PajakOnline.com—Film sebagai suatu pranata sosial dan media komunikasi massa membawa pesan yang berisi gagasan vital kepada publik dengan daya pengaruh yang besar sehingga film mempunyai fungsi pendidikan, hiburan, informasi, dan pendorong karya kreatif.
Film juga memiliki dampak pada ekonomi yang mampu memajukan kesejahteraan masyarakat dengan memerhatikan prinsip persaingan usaha yang sehat. Dengan demikian, film menyentuh berbagai segi kehidupan manusia dalam bermasyarakat, berbangsa, dan bernegara.

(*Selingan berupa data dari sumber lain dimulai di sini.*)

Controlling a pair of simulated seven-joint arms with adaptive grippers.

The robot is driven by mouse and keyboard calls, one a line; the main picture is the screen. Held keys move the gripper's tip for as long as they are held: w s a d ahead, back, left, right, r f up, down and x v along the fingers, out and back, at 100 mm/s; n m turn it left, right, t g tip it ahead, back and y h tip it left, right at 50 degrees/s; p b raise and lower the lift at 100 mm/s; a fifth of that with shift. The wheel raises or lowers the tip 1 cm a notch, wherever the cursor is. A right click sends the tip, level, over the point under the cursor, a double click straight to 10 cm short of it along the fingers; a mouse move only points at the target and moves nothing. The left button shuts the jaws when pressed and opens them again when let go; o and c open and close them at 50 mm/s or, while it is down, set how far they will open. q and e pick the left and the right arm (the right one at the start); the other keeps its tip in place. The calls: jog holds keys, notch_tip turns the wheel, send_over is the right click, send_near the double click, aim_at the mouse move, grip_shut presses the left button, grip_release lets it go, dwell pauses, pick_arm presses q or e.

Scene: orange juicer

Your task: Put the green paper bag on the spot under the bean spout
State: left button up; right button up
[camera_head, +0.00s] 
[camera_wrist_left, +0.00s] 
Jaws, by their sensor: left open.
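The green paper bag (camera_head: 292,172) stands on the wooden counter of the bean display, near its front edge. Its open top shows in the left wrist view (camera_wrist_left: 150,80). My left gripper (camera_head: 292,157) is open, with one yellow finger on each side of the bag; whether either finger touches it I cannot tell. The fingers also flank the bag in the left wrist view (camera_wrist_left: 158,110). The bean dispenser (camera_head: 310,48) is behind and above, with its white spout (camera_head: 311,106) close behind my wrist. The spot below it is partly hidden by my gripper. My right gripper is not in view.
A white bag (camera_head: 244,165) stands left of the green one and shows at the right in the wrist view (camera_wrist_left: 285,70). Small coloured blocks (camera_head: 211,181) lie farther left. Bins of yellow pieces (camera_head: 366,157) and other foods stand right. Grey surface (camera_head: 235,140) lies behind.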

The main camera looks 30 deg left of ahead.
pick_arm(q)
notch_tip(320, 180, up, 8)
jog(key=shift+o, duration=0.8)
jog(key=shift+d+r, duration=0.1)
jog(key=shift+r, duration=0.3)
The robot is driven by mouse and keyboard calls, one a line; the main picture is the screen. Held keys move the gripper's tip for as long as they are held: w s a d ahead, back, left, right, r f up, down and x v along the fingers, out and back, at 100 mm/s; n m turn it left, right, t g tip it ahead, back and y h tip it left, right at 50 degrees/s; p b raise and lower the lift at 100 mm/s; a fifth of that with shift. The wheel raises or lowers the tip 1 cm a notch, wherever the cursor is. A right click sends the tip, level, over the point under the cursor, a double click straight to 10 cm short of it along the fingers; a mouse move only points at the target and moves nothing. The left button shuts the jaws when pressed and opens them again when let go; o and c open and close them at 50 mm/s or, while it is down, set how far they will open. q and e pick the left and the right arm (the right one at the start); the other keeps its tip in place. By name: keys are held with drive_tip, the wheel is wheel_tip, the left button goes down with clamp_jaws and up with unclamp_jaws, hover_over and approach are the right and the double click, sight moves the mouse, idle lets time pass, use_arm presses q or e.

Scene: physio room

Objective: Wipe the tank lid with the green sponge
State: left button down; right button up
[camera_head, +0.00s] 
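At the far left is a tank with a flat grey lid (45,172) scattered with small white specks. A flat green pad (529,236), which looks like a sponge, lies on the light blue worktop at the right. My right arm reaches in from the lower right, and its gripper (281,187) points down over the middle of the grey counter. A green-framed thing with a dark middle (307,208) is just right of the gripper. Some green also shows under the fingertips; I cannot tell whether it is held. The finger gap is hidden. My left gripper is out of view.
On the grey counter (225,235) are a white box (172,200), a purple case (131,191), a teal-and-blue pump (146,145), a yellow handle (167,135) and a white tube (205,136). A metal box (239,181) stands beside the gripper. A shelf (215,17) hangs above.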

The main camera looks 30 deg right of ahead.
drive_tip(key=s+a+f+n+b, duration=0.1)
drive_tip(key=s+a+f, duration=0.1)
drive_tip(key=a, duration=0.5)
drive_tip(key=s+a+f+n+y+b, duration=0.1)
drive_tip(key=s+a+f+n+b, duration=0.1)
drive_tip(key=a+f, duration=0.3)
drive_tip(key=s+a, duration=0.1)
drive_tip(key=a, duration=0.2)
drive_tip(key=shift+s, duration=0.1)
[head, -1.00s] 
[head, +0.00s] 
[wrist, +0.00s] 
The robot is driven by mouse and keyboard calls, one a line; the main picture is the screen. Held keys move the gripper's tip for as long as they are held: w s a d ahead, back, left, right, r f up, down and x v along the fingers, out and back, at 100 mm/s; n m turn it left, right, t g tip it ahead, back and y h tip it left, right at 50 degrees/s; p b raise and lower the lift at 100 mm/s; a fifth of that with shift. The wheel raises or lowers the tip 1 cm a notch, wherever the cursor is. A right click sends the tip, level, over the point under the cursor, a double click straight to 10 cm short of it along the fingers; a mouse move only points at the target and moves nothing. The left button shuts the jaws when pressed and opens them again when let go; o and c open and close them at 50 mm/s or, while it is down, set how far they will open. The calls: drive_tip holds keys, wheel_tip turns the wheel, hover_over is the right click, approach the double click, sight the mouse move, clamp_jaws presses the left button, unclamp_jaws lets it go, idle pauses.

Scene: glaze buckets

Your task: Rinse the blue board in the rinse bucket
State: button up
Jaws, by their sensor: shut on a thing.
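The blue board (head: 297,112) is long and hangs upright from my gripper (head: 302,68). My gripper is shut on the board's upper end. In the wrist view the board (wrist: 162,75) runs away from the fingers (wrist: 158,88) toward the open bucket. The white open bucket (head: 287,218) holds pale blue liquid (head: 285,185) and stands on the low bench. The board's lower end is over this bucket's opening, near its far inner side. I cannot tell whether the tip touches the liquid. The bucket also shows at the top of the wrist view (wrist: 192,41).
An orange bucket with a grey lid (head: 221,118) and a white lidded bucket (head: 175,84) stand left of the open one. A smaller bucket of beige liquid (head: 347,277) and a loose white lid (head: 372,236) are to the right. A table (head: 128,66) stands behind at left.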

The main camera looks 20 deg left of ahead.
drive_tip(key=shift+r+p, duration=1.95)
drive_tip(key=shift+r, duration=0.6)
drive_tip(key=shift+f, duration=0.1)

Dilihat berdasarkan jumlah penonton film dalam negeri terlihat bahwa minat masyarakat untuk menonton film dalam negeri meningkat setiap tahunnya. Namun, film impor memperoleh pendapatan yang lebih besar dari peredarannya di Indonesia dibandingkan dengan pendapatan film dalam negeri mengingat jumlah film dalam negeri yang beredar di bioskop tidak sebanyak film impor.
Adapun terdapat peraturan perpajakan yang perlu dipertimbangkan untuk diterbitkan yaitu Peraturan Direktur Jenderal Pajak mengenai DPP Nilai Lain atas penyerahan film dalam negeri dengan perkiraan hasil rata-rata per judul film yang diatur dalam Pasal 4 Peraturan Menteri Keuangan Nomor 121/PMK.03/2015 tentang DPP Nilai Lain.
Untuk itu, hasil penghitungan perkiraan penghasilan bruto atas penjualan tiket oleh produser film dalam negeri dan importir film bahwa batasan penghasilan bruto sesuai yang diatur dalam PMK Nomor 197/PMK.03/2013 tentang perubahan atas PMK Nomor 68/PMK.03/2010 tentang Batasan Pengusaha Kecil Pajak Pertambahan Nilai telah dilampaui atau melebihi Rp4.800.000.000,00 dalam satu Tahun Pajak, sehingga wajib dikukukan sebagai Pengusaha Kena Pajak.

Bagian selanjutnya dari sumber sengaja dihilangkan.